Say how many lines of the material below contain the word "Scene", with no other words.

--- Provided data ---

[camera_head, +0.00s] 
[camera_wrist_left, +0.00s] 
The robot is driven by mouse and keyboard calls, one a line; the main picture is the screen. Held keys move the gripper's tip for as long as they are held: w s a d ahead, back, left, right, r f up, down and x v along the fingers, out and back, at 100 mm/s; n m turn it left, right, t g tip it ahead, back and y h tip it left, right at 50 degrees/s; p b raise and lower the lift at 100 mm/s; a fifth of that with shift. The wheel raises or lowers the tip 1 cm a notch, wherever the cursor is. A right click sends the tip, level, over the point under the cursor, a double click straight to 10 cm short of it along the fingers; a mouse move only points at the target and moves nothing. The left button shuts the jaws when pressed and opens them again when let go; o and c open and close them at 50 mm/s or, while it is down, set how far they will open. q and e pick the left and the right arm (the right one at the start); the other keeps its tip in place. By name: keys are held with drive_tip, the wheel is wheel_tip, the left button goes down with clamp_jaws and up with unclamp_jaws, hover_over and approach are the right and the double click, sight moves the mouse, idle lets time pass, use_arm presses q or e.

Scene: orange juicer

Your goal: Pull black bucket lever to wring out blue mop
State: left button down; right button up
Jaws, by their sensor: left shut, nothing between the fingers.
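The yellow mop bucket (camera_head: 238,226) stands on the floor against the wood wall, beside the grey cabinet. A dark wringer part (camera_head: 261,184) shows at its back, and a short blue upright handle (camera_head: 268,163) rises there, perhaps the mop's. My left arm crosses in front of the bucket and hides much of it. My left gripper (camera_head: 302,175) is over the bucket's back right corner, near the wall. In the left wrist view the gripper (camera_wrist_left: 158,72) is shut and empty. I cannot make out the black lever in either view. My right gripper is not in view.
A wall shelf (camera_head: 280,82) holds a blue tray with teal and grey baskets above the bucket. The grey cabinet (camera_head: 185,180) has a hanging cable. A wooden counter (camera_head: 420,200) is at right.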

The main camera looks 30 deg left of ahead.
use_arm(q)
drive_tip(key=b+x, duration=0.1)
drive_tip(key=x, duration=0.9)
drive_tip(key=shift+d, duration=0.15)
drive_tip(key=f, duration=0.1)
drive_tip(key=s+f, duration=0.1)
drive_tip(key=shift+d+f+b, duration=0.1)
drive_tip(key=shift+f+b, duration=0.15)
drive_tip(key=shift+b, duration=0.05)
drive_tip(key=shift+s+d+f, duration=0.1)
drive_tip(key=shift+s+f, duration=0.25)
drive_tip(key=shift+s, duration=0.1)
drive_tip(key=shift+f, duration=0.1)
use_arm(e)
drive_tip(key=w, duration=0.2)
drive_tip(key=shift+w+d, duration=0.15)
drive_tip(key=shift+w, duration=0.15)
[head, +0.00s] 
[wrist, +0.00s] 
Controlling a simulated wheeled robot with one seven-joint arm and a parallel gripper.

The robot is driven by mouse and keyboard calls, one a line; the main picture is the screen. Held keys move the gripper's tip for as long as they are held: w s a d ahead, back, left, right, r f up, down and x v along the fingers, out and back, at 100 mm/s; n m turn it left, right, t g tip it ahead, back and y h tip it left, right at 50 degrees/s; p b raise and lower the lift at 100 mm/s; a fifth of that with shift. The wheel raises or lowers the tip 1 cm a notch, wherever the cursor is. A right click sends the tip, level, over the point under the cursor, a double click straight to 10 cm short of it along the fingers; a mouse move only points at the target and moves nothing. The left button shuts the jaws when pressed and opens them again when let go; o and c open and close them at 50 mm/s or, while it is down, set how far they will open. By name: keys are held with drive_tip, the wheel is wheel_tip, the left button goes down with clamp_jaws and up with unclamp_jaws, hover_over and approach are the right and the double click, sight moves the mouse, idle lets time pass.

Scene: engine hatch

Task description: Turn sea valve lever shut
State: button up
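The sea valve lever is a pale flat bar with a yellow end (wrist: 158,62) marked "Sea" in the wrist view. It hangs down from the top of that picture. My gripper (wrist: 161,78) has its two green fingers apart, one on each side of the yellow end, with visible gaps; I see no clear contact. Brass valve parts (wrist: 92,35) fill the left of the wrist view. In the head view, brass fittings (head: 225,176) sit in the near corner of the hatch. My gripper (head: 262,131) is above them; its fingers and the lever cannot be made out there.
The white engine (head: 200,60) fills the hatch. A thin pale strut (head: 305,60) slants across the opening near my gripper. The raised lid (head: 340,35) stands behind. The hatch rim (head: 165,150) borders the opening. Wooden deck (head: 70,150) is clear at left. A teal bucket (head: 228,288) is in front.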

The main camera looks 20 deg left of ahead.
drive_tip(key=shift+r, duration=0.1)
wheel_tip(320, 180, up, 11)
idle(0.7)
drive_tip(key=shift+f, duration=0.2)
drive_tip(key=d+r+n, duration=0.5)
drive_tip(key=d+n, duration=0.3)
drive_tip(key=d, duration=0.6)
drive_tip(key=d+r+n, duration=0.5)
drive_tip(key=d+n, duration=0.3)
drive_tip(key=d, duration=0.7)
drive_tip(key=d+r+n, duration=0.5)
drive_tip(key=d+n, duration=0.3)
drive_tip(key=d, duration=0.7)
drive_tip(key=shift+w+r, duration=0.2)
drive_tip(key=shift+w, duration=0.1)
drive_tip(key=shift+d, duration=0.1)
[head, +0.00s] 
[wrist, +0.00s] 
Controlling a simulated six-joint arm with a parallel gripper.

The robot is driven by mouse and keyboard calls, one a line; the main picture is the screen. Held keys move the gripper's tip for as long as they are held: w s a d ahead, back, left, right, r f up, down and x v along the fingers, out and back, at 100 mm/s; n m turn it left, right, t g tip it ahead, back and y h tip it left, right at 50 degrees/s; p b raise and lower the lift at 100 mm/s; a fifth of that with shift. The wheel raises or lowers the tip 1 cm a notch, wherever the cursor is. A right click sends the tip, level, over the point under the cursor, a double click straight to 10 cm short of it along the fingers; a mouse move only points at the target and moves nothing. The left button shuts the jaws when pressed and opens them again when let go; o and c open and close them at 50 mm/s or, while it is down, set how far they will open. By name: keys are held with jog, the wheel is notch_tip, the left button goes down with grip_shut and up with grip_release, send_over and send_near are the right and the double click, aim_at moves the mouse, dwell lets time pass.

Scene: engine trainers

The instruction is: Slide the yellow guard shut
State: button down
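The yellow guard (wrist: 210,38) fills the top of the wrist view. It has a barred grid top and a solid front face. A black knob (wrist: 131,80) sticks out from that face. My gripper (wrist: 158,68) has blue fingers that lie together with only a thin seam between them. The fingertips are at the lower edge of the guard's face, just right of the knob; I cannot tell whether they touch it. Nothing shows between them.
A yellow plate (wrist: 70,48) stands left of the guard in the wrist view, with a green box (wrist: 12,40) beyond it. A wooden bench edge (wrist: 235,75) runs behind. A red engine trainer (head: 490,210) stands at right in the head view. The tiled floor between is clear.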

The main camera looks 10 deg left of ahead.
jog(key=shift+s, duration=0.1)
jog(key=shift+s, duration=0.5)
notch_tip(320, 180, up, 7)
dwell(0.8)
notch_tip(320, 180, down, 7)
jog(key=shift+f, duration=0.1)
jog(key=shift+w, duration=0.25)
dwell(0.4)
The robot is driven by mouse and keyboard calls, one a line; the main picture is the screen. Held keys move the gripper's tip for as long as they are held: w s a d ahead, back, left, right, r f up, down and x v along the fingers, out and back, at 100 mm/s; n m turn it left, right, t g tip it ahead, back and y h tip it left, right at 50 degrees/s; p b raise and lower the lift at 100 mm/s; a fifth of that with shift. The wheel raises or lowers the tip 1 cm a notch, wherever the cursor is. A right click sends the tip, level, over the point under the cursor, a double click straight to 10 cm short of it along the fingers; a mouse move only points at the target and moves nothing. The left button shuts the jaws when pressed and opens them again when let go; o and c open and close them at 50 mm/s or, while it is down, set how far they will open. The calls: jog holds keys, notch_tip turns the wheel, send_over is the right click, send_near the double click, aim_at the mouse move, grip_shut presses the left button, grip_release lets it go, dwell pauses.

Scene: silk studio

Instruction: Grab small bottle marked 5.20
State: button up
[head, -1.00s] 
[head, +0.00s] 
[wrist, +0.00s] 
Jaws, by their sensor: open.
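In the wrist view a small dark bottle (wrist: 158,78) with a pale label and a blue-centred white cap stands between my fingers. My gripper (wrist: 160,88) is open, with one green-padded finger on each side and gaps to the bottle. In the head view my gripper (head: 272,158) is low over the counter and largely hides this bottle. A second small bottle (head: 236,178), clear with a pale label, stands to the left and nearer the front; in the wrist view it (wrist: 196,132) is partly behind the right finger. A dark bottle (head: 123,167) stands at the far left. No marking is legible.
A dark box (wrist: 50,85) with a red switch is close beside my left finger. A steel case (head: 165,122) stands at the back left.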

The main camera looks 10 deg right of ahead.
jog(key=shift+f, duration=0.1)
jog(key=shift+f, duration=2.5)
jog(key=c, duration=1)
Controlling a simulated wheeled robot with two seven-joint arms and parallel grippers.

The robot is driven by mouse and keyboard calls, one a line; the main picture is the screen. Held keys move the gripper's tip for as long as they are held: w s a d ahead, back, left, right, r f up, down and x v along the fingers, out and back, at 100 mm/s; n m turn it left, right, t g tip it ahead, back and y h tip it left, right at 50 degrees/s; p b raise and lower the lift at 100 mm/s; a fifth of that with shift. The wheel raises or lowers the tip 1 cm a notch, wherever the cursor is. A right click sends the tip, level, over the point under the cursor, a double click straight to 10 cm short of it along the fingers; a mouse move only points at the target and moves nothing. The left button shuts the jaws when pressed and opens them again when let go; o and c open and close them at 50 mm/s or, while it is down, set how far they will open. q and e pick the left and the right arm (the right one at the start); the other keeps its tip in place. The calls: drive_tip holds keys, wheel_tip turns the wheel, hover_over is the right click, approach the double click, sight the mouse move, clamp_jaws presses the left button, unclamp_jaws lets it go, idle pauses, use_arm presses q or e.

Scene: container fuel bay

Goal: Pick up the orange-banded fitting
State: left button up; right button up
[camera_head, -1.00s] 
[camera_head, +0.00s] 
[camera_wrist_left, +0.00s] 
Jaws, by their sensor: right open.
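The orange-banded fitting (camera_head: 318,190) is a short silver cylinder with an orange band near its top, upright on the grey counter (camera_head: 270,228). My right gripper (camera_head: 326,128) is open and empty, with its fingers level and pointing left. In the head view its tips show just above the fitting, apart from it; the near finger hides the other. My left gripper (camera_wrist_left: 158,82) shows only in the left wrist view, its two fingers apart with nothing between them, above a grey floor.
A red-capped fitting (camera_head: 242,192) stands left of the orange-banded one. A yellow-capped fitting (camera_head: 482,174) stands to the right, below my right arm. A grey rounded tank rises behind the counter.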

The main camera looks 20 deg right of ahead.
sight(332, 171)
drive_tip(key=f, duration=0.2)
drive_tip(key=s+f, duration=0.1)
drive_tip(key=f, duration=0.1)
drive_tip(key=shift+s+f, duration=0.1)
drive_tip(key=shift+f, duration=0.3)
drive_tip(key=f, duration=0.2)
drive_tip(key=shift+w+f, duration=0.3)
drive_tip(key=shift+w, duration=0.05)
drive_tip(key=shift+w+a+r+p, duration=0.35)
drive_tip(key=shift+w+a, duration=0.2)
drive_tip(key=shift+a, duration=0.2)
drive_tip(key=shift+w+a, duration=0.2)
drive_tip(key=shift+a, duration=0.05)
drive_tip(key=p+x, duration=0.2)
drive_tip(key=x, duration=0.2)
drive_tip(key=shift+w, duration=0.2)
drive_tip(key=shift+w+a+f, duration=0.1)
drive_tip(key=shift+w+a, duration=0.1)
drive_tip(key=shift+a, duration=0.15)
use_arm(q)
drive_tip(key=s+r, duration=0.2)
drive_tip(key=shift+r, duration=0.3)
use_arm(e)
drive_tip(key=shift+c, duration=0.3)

---

• Result of the exercise
5